### STATED TASK
Search the records for "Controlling". Copy every line where it appears.

Records of robot episodes:
## BEGIN

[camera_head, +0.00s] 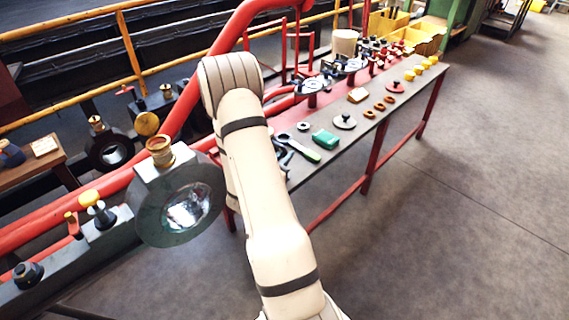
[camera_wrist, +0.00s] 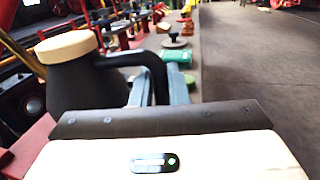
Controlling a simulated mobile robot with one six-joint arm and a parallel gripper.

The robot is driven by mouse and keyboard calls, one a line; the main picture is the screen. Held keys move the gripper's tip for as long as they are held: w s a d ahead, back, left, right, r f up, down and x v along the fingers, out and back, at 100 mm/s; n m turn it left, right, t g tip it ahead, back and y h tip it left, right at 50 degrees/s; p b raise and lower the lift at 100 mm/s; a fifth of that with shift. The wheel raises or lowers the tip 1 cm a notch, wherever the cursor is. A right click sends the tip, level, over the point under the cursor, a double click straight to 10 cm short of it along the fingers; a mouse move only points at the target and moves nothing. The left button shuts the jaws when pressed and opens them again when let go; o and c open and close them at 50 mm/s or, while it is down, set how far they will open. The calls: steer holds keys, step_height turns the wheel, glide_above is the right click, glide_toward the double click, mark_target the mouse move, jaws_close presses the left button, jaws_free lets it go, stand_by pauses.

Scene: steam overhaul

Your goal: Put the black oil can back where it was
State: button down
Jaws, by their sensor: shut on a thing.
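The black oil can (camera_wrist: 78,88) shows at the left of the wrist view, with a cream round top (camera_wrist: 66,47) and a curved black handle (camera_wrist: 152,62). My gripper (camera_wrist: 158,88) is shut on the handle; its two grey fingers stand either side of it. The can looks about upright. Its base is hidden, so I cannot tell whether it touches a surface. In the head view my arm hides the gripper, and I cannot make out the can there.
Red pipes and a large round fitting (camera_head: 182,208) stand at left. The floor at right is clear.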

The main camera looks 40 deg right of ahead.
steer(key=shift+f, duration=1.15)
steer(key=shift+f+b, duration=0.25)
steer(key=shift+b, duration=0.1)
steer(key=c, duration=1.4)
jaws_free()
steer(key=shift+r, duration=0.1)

## END
## BEGIN

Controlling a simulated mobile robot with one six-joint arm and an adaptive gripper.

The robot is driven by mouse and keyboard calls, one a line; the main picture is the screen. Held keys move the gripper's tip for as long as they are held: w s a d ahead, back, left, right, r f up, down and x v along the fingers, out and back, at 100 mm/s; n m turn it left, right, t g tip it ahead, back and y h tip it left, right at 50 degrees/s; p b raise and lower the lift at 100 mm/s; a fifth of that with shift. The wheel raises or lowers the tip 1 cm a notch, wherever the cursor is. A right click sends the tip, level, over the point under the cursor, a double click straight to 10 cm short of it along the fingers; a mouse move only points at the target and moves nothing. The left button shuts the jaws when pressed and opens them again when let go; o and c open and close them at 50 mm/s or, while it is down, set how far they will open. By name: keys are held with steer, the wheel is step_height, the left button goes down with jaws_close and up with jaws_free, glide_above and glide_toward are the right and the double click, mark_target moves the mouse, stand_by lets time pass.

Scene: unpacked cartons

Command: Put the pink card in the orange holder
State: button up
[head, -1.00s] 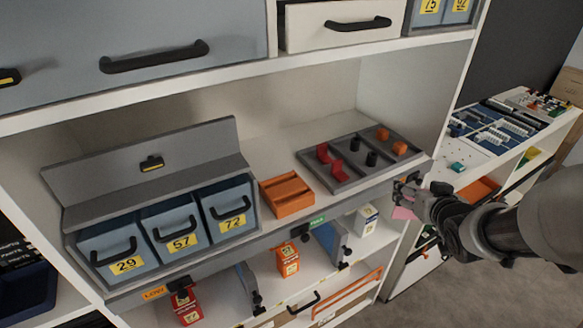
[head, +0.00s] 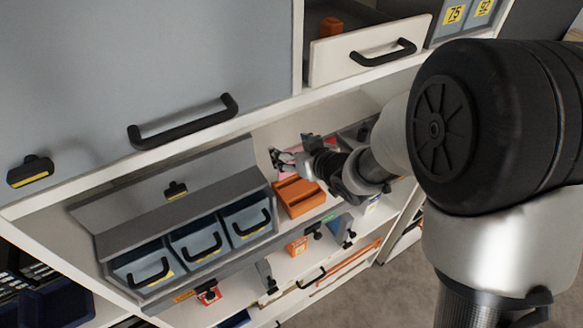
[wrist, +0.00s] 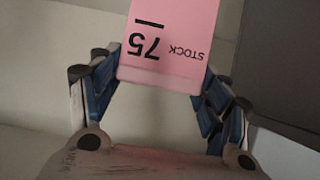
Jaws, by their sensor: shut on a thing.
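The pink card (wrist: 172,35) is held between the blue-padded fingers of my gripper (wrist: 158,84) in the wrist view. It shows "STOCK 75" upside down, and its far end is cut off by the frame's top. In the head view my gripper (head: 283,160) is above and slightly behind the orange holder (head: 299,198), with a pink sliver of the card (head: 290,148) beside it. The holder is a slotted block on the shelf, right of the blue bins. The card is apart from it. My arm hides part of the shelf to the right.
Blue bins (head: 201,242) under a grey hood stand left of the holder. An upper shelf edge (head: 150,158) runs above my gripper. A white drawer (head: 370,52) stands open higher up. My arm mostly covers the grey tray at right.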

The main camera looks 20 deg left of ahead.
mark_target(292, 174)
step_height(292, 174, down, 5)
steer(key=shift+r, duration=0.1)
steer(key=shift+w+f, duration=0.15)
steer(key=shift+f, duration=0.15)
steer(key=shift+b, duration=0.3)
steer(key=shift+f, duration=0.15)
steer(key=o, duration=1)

## END

### THE RESPONSE
Controlling a simulated mobile robot with one six-joint arm and a parallel gripper.
Controlling a simulated mobile robot with one six-joint arm and an adaptive gripper.

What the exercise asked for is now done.